Why is everyone talking about the Odisha crisis-management model?
Cyclone Fani could have been catastrophic for Odisha. But as of Saturday evening, while the full extent of the destruction remained unclear, mass casualties seemed to have been averted in the state in what appeared to be an early-warning success story. Analysts say this is a remarkable achievement, especially in a poor state in a developing country, the product of a meticulous evacuation plan in which the authorities, sobered by past tragedies, moved a million people to safety, really fast.
What did Odisha do?
Odisha deployed everything it had: 2.6 million text messages, 43,000 volunteers, nearly 1,000 emergency workers, TV commercials, coastal sirens, buses, police officers and public address systems blaring the clear message in local language: “A cyclone is coming. Get to the shelters.”
Is it that simple?
No. The mission involved a mix of warning systems, evacuation and functional shelters — chiselled by lessons learnt over two decades. In 1999, a fearsome cyclone blasted into this same area and obliterated villages, killing thousands. Many people were caught flat-footed in their homes. Some of the dead were found miles from where they had lived, dragged away by raging cascades.

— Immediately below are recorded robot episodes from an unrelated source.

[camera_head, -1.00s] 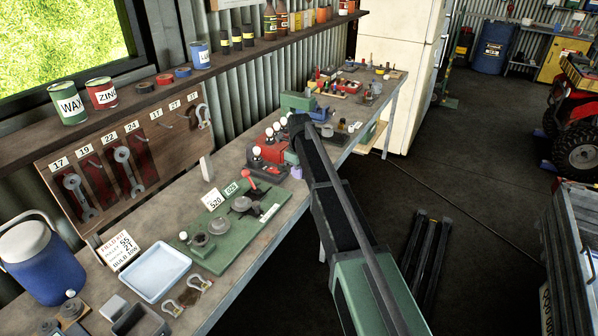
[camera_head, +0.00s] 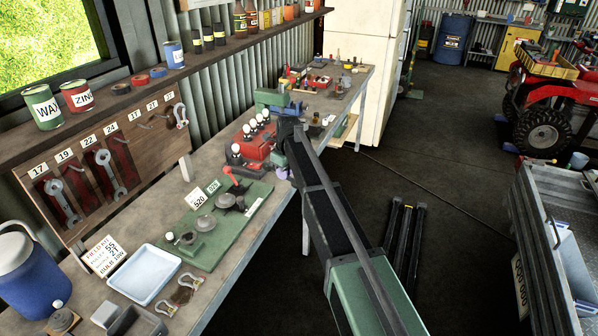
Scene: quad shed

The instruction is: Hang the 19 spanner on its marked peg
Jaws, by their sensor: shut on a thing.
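The spanner board (camera_head: 148,150) stands at the back of the bench on the left, with a row of number labels along its top. The 19 label (camera_head: 65,155) is second from the left. Below it is a dark red marked strip (camera_head: 81,188) with no spanner seen on it. A spanner (camera_head: 59,197) hangs under 17 and another (camera_head: 110,170) under 22. The red strip under 24 looks bare. My arm reaches up the middle of the picture over the bench's front edge. My gripper and anything in it are hidden behind the arm. I cannot pick out the 19 spanner.
The bench holds a blue cooler (camera_head: 28,275), a white tray (camera_head: 144,274), a green board (camera_head: 222,228) with round parts, and red items (camera_head: 250,150). A shelf (camera_head: 110,108) with cans overhangs the spanner board. A metal trailer (camera_head: 545,240) stands right. Dark bars (camera_head: 404,245) lie on the floor.

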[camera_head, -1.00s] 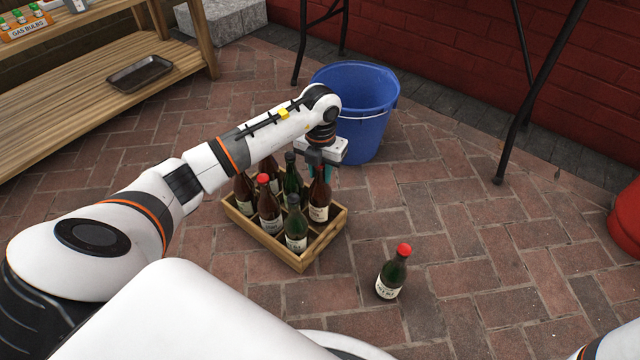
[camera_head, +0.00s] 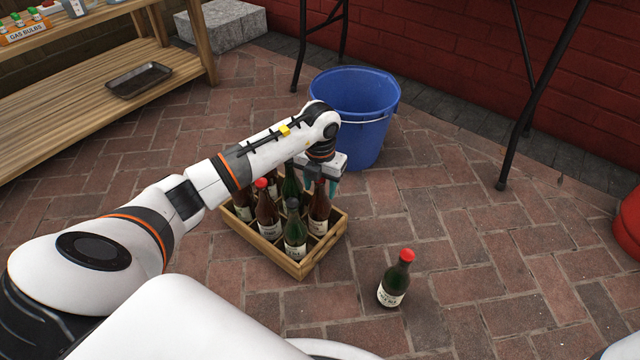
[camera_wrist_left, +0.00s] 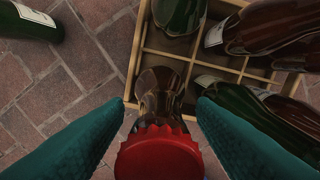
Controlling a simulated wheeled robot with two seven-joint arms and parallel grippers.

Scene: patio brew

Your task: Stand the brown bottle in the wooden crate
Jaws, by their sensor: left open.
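The brown bottle (camera_head: 318,208) stands upright at the right corner of the wooden crate (camera_head: 300,270), its lower part behind the crate wall. Its red cap (camera_wrist_left: 160,153) and brown shoulder show in the left wrist view, above a corner compartment. My left gripper (camera_wrist_left: 161,104) is open, with one teal finger on each side of the bottle's top and gaps beside the neck. In the head view the left gripper (camera_head: 322,184) hides the bottle's cap. My right gripper is out of view.
Other green and brown bottles (camera_head: 294,240) stand in the crate. A green bottle with a red cap (camera_head: 394,280) stands on the bricks to the right. A blue bucket (camera_head: 365,110) is right behind the crate. Black table legs (camera_head: 515,140) stand farther right.

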After that, Odisha vowed to ensure a disaster like that never felled them again. “This is not the work of a day or a month but of 20 years,” said Bishnupada Sethi, the state’s special relief commissioner, who has been supervising the operation.
What did Odisha do?
One of the first steps taken after the 1999 disaster was the construction of hundreds of cyclone shelters up and down the coast. The shelters are built up to a few miles from the seashore. They aren’t picturesque — picture a bare two-storey, peeling-paint, cement-block rectangular building on stilts, almost resembling a crab. But the structures, designed by the faculty at IIT Kharagpur, have proved storm-worthy. Each shelter can hold several hundred people.
Did the forecast help?
Of course. On radar screens, meteorologists had picked up a large swirl barrelling up from the Equator, deep in the ocean between Sri Lanka and Indonesia. By midweek, Fani had become a cyclone. The meteorologists accurately predicted its path.
Fani was barely noticed as it passed over Calcutta early on Saturday, brought winds whose speed did not exceed 40kmph and moved to Bangladesh.
The storm lost its steam because of the time and distance it had travelled and high-altitude winds that made it gain speed but drain out faster.